On Dec. 28, about 1.3 million Americans lost eligibility for long-term unemployment benefits, a federal program that began in 2008 under President George W. Bush and continued through the recession and its aftermath. For those unemployed through no fault of their own, the difference amounts to 47 weeks of unemployment checks.
In most states, unemployed Americans can receive 26 weeks of benefits under state programs, but the recently expired federal program has added 47 more weeks of eligibility.

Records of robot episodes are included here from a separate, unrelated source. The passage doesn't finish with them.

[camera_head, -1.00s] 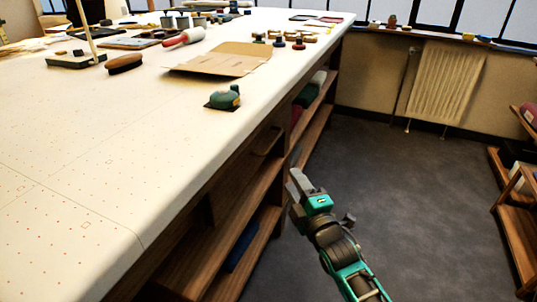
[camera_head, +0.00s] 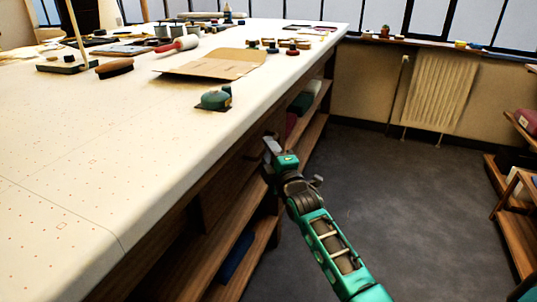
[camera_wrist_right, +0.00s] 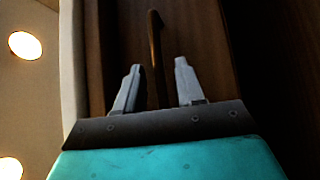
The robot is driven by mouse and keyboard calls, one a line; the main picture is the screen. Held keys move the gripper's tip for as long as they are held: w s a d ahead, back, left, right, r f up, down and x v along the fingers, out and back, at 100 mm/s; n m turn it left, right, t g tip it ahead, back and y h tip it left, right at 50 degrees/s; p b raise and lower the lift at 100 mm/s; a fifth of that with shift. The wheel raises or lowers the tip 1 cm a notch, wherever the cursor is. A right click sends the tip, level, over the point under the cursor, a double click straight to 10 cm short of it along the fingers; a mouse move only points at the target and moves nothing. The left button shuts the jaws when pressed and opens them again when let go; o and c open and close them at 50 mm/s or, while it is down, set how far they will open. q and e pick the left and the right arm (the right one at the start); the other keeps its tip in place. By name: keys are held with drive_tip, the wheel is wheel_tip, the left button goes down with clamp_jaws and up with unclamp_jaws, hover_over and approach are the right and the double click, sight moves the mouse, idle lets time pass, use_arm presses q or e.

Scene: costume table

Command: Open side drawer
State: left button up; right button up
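The side drawer is set under the tabletop on the long side of the table; its brown wooden front (camera_head: 232,178) is partly behind my right gripper (camera_head: 271,146) in the head view. In the right wrist view, the drawer's wooden front (camera_wrist_right: 205,35) fills the middle. A thin brown handle (camera_wrist_right: 155,45) stands out from it, between the two grey fingers of my right gripper (camera_wrist_right: 157,85). The fingers are apart, with gaps visible on both sides of the handle. My left gripper is not in view.
The white tabletop (camera_head: 100,190) overhangs the drawer and open shelves. A blue item (camera_head: 235,257) lies on the lower shelf. A green pincushion-like object (camera_head: 215,99) and cardboard (camera_head: 215,65) lie on top. The grey floor (camera_head: 390,200) to the right is clear.

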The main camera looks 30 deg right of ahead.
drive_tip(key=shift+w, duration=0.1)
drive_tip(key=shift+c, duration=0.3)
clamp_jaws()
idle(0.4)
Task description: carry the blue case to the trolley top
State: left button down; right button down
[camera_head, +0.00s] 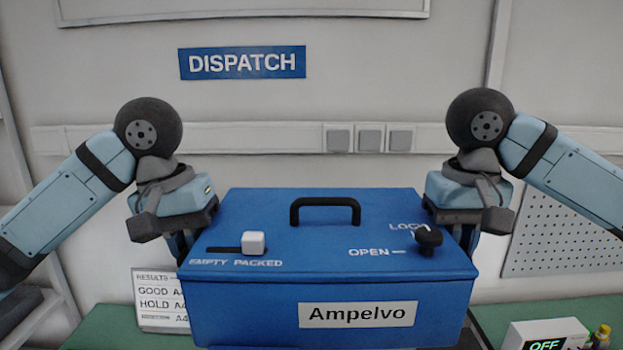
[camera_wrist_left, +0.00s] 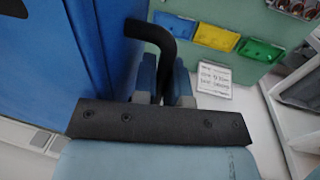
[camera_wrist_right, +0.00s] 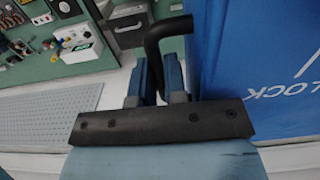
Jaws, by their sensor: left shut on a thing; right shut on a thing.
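The blue case (camera_head: 330,270) is in the middle of the head view, level, with an "Ampelvo" label on its front. Its lid has a black top handle, a white slider at the "PACKED" end and a black knob near "OPEN" and "LOCK"; the knob's setting is unclear. My left gripper (camera_head: 183,245) is at the case's left side, shut on a black side handle (camera_wrist_left: 150,32). My right gripper (camera_head: 468,240) is at the right side, shut on the other side handle (camera_wrist_right: 166,32). The head view hides both fingertips. I cannot make out the trolley top.
A green bench (camera_head: 510,312) lies behind the case, with a white box reading "OFF" (camera_head: 545,334) at right and a results card (camera_head: 158,300) at left. Blue, yellow and green bins (camera_wrist_left: 215,36) show in the left wrist view. A "DISPATCH" sign (camera_head: 242,63) hangs on the wall.

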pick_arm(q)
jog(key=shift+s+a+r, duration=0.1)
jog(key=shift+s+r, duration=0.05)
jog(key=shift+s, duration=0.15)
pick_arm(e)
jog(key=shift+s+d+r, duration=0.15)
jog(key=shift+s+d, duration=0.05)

In Illinois and Nevada, that has meant 73 weeks of total eligibility; in most other states, it has meant between 20 and 63 weeks, according to the Center on Budget and Policy Priorities (CBPP).

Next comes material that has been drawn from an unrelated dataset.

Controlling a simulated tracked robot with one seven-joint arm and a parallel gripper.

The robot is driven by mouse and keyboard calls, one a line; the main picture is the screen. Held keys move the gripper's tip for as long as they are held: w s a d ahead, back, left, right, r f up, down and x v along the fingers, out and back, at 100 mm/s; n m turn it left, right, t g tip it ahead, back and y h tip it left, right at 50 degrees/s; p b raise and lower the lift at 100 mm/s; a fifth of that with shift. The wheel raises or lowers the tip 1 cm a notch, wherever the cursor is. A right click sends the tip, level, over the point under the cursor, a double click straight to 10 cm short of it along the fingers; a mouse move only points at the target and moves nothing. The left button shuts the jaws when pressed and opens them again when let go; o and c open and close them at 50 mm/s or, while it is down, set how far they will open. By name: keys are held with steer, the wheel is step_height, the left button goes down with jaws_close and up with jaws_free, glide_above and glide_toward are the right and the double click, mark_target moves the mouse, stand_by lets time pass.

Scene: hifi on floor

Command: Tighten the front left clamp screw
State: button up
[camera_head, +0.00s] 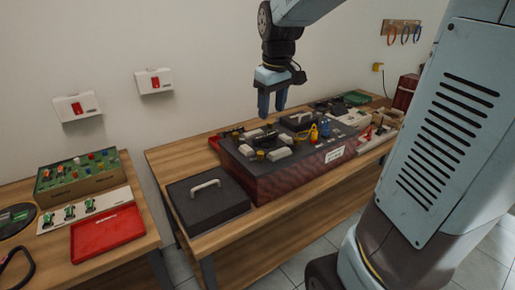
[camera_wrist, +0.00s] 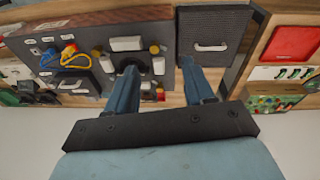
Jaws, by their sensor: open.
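A dark box-like unit (camera_head: 310,172) with fittings on top stands on the wooden bench. A yellow knob (camera_head: 261,155) sits at its front left, beside a white block; it looks like the front left clamp screw, but the detail is too small to be sure. My gripper (camera_head: 272,110) is open and empty, pointing down above the back left of the unit. Its blue fingers (camera_wrist: 158,66) touch nothing that I can see.
A black case (camera_head: 207,205) with a pale handle stands left of the unit. Yellow and blue fittings (camera_head: 316,130) rise from the unit's middle. A red tray (camera_head: 106,234) and a green parts box (camera_head: 82,176) are on the left bench. The wall is close behind.

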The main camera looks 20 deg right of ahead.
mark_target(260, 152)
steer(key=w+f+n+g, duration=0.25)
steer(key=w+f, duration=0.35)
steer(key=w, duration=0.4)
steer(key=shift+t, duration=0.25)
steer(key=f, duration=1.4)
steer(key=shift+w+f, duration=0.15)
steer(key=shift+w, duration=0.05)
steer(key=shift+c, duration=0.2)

When the program expired Dec. 28, eligibility for benefits dropped back down to 26 weeks without the added federal funding.
About 72,000 Americans will lose benefits each week in the first half of 2014 without an extension, according to Democrats on the House Ways and Means Committee who cited Labor Department statistics.
Here's a Center on Budget Policy Priorities map of maximum eligibility by state, before benefits expired:
Here's a CBPP map of maximum eligibility by state as it stands now, after federal unemployment-insurance benefits expired Dec. 28:
Unemployment benefits, and whether to pay for them, have been a recurring battle in the Senate during Obama's time in office, with multiple partisan stalemates on whether to continue the program without spending offsets. Sen. Chuck Schumer, D-N.Y., said today's vote foreshadows more bipartisan cooperation and a move away from issues that have divided lawmakers for the past five years.
"The tectonic plates in our politics are moving. The issues that dominated the first five years of the president's term - the deficit above all and 'Obamacare' are becoming less important than helping the average American family get by as job growth isn't as robust as we'd like it and as middle-class incomes this decade have declined for the first time in American history," Schumer said at a news conference after the vote.
Before the vote, Senate Minority Leader Mitch McConnell, R-Ky., sought to tie the bill to a familiar political issue: Obamacare.
While Republicans haven't offered a specific set of offsets, McConnell suggested paying for the bill by delaying the Affordable Care Act's individual mandate by one year, a move the Congressional Budget Office has said would reduce the deficit by $35 billion.
"Let's find a way to pay for these UI benefits so we're not adding to an already unsustainable debt," McConnell said, asserting that there is "literally no excuse" for extending benefits without offsets.
Senators will now proceed to hash that out. Schumer suggested taxes on companies that move production overseas, while warning against a "Mexican standoff" over traditionally divisive offset proposals offered in past debates by Republicans and Democrats.
Another proposal, offered up by GOP Sens. Tom Coburn, Okla., and Jeff Flake, Ariz., along with Democratic caucus members Angus King of Maine, and Joe Manchin of West Virginia, calls for blocking long-term unemployment beneficiaries from also receiving Social Security disability benefits.
An extension faces a less promising future in the House, where Republicans have called for a slew of other economic policies besides extending unemployment benefits.
Before Obama's remarks at the White House today, House Speaker John Boehner, R-Ohio, called the president's appearance "a tacit admission on the part of the White House that the president hasn't done enough to help more Americans get back on their feet, and back to work," calling for approval of the Keystone XL pipeline and exemptions for some Americans from taxes related to his health care law.